According to Wikipedia: Trigonometric functions, the reciprocal trigonometric functions include cosecant, written csc(x) = 1 / sin(x), alongside secant and cotangent, and each reciprocal inherits its parent's periodicity and asymptote pattern.

When you need the same csc value expressed in degrees, radians, and gradians for a multi-part problem, the Angle Converter reformats the angle without redoing the reciprocal.

Csc calculator input box for an angle in degrees or radians, with cosecant, sin(theta), and 1/sin(theta) check in the results panel
Csc calculator input box for an angle in degrees or radians, with cosecant, sin(theta), and 1/sin(theta) check in the results panel

Frequently Asked Questions

Q: What is csc in trigonometry?

A: Csc is short for cosecant, the reciprocal trigonometric function defined as csc(theta) = 1 / sin(theta). In a right triangle, csc(theta) equals the side ratio hypotenuse / opposite.

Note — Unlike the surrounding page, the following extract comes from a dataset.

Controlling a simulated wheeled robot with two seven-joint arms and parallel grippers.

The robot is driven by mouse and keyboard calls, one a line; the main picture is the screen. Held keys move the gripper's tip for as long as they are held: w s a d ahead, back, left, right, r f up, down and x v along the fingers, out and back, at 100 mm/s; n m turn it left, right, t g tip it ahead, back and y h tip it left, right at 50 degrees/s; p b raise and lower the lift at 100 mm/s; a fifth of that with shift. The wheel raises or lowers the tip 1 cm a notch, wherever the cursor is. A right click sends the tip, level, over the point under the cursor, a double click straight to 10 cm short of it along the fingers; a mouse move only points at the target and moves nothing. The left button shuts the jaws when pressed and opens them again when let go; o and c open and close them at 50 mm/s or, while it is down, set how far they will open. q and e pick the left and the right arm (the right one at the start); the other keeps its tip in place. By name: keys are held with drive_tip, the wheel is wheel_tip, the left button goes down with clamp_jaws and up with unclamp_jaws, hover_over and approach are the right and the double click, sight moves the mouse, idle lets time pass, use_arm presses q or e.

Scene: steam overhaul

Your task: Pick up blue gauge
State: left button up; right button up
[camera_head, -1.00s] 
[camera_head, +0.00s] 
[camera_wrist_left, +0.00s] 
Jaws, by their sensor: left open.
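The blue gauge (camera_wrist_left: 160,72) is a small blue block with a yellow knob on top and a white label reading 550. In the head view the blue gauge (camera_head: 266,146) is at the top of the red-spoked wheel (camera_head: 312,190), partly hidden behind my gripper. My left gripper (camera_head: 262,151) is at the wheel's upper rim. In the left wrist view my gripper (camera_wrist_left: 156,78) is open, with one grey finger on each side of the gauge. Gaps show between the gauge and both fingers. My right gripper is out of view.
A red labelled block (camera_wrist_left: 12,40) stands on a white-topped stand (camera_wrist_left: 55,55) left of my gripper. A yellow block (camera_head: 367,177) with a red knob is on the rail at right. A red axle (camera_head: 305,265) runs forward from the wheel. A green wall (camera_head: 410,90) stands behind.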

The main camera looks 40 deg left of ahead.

Q: How do you calculate csc of an angle?

A: Compute sine of the angle in radians, then take the reciprocal. For example, sin(30 degrees) = 0.5, so csc(30 degrees) = 1 / 0.5 = 2. The csc calculator does this automatically for any angle in degrees or radians.

Q: When is csc undefined?

A: Csc is undefined wherever sin(theta) = 0, which happens at every multiple of pi radians (0, 180, 360 degrees, and so on). At those points the reciprocal would divide by zero, so the calculator shows an undefined result.

Q: What is csc of 30 degrees?

A: Csc(30 degrees) is exactly 2. The underlying value is sin(30 degrees) = 0.5, so 1 / 0.5 = 2, which is also the hypotenuse-to-opposite ratio of a 30-60-90 right triangle.

Q: Is csc the same as 1 over sin?

A: Yes. Csc(theta) is defined as 1 / sin(theta), so csc and 1 over sin give the same number for any angle where sine is not zero. Arcsin is a different function entirely: it is the inverse of sine, not its reciprocal.

Q: How do I convert between degrees and radians for csc?

A: Multiply degrees by pi/180 to get radians, or multiply radians by 180/pi to get degrees. The csc calculator does this conversion internally when you switch the unit selector, so the same angle gives the same csc value in either unit.